··· Data supplied

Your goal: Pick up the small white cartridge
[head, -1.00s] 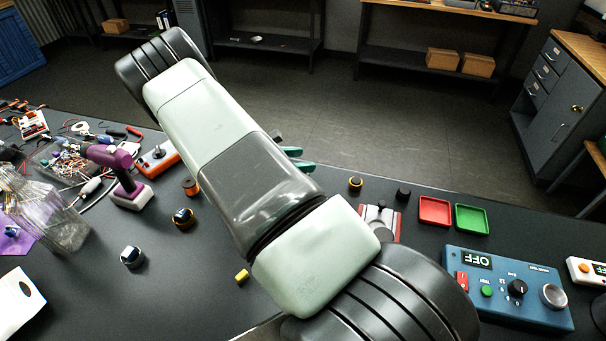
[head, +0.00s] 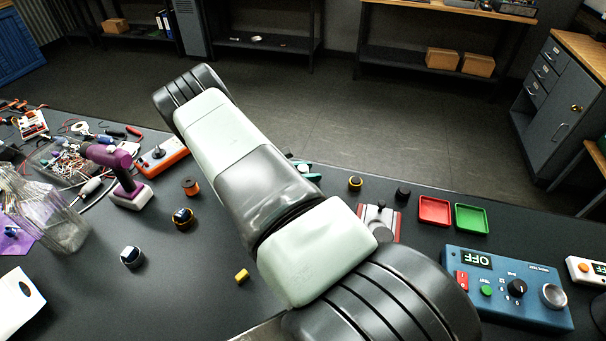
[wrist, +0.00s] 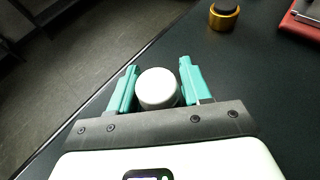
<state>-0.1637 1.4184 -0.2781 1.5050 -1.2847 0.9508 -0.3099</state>
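The small white cartridge (wrist: 158,88) shows in the wrist view as a white cylinder with a round top, near the far edge of the bench. My gripper (wrist: 159,83) has its two teal fingers on either side of it. The fingers are apart, with a narrow gap showing at the right finger; contact on the left is hard to tell. In the head view my arm hides most of this spot; the teal fingers of my gripper (head: 307,172) just show past the arm, with a bit of white beside them.
A black-and-gold knob (wrist: 224,14) stands to the right, with a red-based device (wrist: 302,18) beyond it. Red (head: 435,211) and green (head: 472,219) trays and a blue control box (head: 508,288) lie farther right. The bench edge drops to the floor close behind the cartridge.

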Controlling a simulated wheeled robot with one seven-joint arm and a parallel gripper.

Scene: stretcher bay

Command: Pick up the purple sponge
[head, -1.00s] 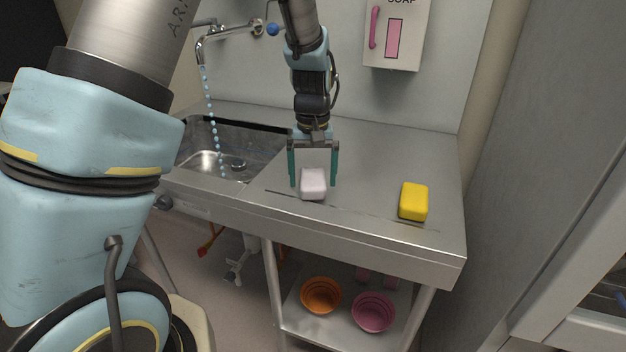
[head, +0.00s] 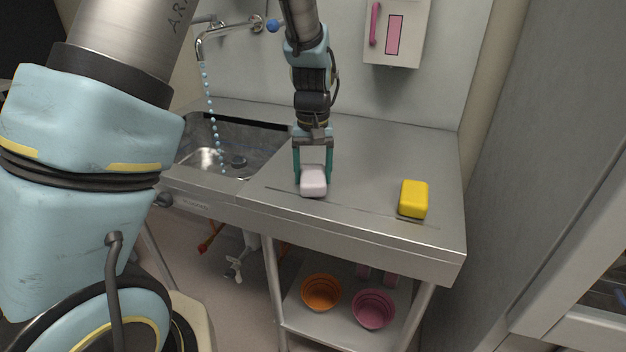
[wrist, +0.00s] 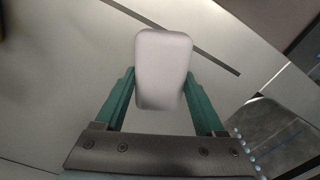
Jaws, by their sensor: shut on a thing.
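The sponge (head: 313,182) on the steel counter looks pale pink-lilac, a rounded block. It is the only purplish sponge in view. My gripper (head: 313,178) has its green fingers closed on the sponge's two sides. In the wrist view the sponge (wrist: 163,68) sits between the fingertips of my gripper (wrist: 160,90), one finger against each side. The sponge appears to rest on the counter; I cannot tell any gap beneath it.
A yellow sponge (head: 413,199) lies to the right on the steel counter (head: 390,155). A sink (head: 230,145) with running water is at the left. A soap dispenser (head: 396,35) hangs on the wall. An orange bowl (head: 321,292) and a pink bowl (head: 373,309) stand on the lower shelf.

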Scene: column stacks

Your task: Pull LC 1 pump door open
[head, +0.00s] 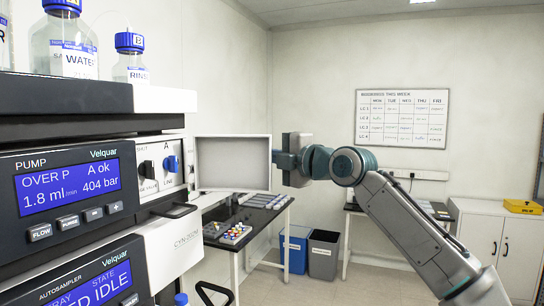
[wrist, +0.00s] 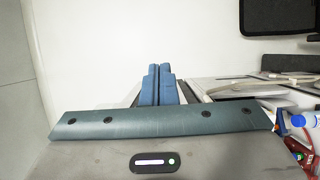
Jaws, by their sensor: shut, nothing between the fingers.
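The LC pump (head: 70,185) is at the left in the head view, with a lit blue display reading 404 bar. A pale rectangular panel with a raised grey rim (head: 233,163), which looks like the pump door swung open, stands out to the right of the pump front. A recess with a black and a blue knob (head: 160,167) shows uncovered beside it. My gripper (head: 278,160) is at the panel's right edge; its fingertips are partly hidden and contact is unclear. In the wrist view its blue fingers (wrist: 157,84) are together and empty, before a white surface.
Bottles (head: 72,45) stand on top of the stack. The autosampler (head: 75,280) is below the pump. A dark bench (head: 225,222) with vials and trays is beyond. Blue and grey bins (head: 297,250) stand on the floor. A white cabinet (head: 485,235) is at the right.

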······

Task objective:
Repeat all the records above exactly, leaving out any pictures.

Correct result:
Your goal: Pick up the small white cartridge
[head, -1.00s] 
[head, +0.00s] 
[wrist, +0.00s] 
<state>-0.1637 1.4184 -0.2781 1.5050 -1.2847 0.9508 -0.3099</state>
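The small white cartridge (wrist: 158,88) shows in the wrist view as a white cylinder with a round top, near the far edge of the bench. My gripper (wrist: 159,83) has its two teal fingers on either side of it. The fingers are apart, with a narrow gap showing at the right finger; contact on the left is hard to tell. In the head view my arm hides most of this spot; the teal fingers of my gripper (head: 307,172) just show past the arm, with a bit of white beside them.
A black-and-gold knob (wrist: 224,14) stands to the right, with a red-based device (wrist: 302,18) beyond it. Red (head: 435,211) and green (head: 472,219) trays and a blue control box (head: 508,288) lie farther right. The bench edge drops to the floor close behind the cartridge.

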Controlling a simulated wheeled robot with one seven-joint arm and a parallel gripper.

Scene: stretcher bay

Command: Pick up the purple sponge
[head, -1.00s] 
[head, +0.00s] 
[wrist, +0.00s] 
Jaws, by their sensor: shut on a thing.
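The sponge (head: 313,182) on the steel counter looks pale pink-lilac, a rounded block. It is the only purplish sponge in view. My gripper (head: 313,178) has its green fingers closed on the sponge's two sides. In the wrist view the sponge (wrist: 163,68) sits between the fingertips of my gripper (wrist: 160,90), one finger against each side. The sponge appears to rest on the counter; I cannot tell any gap beneath it.
A yellow sponge (head: 413,199) lies to the right on the steel counter (head: 390,155). A sink (head: 230,145) with running water is at the left. A soap dispenser (head: 396,35) hangs on the wall. An orange bowl (head: 321,292) and a pink bowl (head: 373,309) stand on the lower shelf.

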Scene: column stacks

Your task: Pull LC 1 pump door open
[head, +0.00s] 
[wrist, +0.00s] 
Jaws, by their sensor: shut, nothing between the fingers.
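The LC pump (head: 70,185) is at the left in the head view, with a lit blue display reading 404 bar. A pale rectangular panel with a raised grey rim (head: 233,163), which looks like the pump door swung open, stands out to the right of the pump front. A recess with a black and a blue knob (head: 160,167) shows uncovered beside it. My gripper (head: 278,160) is at the panel's right edge; its fingertips are partly hidden and contact is unclear. In the wrist view its blue fingers (wrist: 157,84) are together and empty, before a white surface.
Bottles (head: 72,45) stand on top of the stack. The autosampler (head: 75,280) is below the pump. A dark bench (head: 225,222) with vials and trays is beyond. Blue and grey bins (head: 297,250) stand on the floor. A white cabinet (head: 485,235) is at the right.

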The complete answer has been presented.